From the beginning of the controversy two exclusive principles were competing: the precautionary principle and the wait-and-see principle. Both tried to adduce reasons for their credibility and support their case with empirical data. Perennial questions were: What shall we do in the face of doubt? How long can we wait? Which of the two sides has the burden of proof? A powerful tool in this process was the shifting of the burden of proof. In the United States in 1976, the chair of the Council for Environmental Quality (QEC), Russell Peterson, coined the phrase: "Chemicals are not innocent until proven guilty". ₃₄ This definition of the situation amounted to a reversal of the burden of proof. It confronted in an ingenious fashion the argument of the chemical industry, which had also used a legal analogy when a Du Pont spokesman said that he wanted a fair trial, not a lynching party. Peterson's proclamation carried a special weight since he had been with Du Pont for more than 25 years before he became Governor of Delaware and eventually chair of the QEC.

The pro-regulation network succeeded in institutionalizing the precautionary principle in the Clean Air Act of 1977. It authorized the administrator of the Environmental Protection Agency, EPA, to regulate "any substance … which in his judgment may reasonably be anticipated to affect the stratosphere, especially ozone in the stratosphere, if such effect may reasonably be anticipated to endanger public health or welfare." ₃₅ The key here was that no conclusive proof was necessary for action to be taken - just a reasonable expectation. ₃₆ Nearly a decade later, this concept shaped the US position on international controls as well. Like the definition of the problem, principled solutions were also taking root early in the history of the controversy.

Sounding the Alarm: The Ozone Hole

The most powerful resource in support of the pro-regulation network in the 1980s was the ozone hole and its symbolic use. Without this alarm signal it would have been very unlikely that the deadlock between countries in favor of regulation and those against could ever have been broken. In May 1985, a team of scientists of the British Antarctic Survey (BAS) published an article in Nature claiming that they had found ozone concentrations over Halley Bay that were 40% below normal. These measurements were one-point measurements, which meant that they were not considered representative. As one scientist put it, "When I heard about the discovery of the Antarctic ozone hole, I thought it must have been very bad measurements" (Interview 11).

The article in Nature had a tough time getting through the review process, too. One referee said, "This is quite impossible, but if it is true it is actually quite important, better publish it." Another challenged the correlation between CFC and the observed phenomenon. ₃₇ A NASA satellite was recording global ozone concentrations, but its data did not confirm the British measurements. As it turned out, NASA had deliberately excluded very low levels of ozone as errors in order to reduce the amount of data. It was mainly due to the activity of one of the early advocates that the British data were taken seriously.

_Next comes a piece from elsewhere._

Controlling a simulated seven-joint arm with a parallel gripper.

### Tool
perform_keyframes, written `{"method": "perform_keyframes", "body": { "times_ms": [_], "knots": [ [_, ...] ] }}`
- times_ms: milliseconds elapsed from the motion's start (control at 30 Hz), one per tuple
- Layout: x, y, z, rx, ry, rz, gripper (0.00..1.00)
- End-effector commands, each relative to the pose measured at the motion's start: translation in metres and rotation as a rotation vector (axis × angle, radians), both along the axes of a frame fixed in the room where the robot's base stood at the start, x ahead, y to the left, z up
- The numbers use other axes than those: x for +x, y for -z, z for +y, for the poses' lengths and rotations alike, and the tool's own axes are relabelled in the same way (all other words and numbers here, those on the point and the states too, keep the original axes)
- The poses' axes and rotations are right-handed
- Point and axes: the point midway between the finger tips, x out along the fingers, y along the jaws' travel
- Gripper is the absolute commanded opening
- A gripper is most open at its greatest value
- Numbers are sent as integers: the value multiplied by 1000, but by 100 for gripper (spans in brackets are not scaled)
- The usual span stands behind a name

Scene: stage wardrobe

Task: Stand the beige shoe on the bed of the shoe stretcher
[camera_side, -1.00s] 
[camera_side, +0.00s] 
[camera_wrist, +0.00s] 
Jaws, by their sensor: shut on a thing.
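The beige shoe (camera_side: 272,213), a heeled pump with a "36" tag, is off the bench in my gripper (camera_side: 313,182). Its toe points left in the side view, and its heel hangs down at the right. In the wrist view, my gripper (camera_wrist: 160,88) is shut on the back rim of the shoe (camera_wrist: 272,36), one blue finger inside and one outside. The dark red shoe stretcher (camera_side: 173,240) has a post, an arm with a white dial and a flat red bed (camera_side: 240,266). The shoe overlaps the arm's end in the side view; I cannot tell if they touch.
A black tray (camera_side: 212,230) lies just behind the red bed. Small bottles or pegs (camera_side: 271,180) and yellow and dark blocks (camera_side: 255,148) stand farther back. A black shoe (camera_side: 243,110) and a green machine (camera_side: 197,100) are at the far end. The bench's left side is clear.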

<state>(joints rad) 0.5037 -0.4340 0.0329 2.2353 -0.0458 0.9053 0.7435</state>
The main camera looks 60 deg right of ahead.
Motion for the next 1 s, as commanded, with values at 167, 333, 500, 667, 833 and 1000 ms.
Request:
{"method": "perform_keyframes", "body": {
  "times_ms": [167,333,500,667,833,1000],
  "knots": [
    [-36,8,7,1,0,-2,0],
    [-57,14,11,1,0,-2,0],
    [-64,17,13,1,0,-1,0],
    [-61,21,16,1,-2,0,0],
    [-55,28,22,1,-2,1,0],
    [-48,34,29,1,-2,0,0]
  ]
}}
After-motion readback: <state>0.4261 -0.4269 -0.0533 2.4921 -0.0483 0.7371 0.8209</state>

This was no easy task since this could involve a potential embarrassment for NASA. ₃₈ Once the phenomenon was "real," and once the highly suggestive symbolic term "ozone hole" had been coined, ₃₉ it had an enormous impact on the international negotiations. The term "ozone hole" is a metaphor, since the depletion of the ozone column is never complete ("only" 50% of the column is destroyed, which occurs between the altitudes of 12 and 22 km; above and below there are no drastic changes). On November 6, 1985, one of the early advocates gave a seminar at the University of Maryland, describing the phenomenon as an "ozone hole." He also phoned Walter Sullivan of the New York Times who ran an article the next day, using the term "hole." ₄₀ Once the term was current, it substituted the earlier metaphor of a "thinning" of the ozone layer. This change in the root metaphor of the controversy led to a changed perception of the problem. Whereas a "thinning" connotes images of a tissue which loses density, the term "hole" evokes the image of irreparable damage, like a hole in a ball which might explode with a big bang. ₄₁ Still, opponents of CFC regulations claimed that too little was known about the causes of the ozone hole to warrant regulations.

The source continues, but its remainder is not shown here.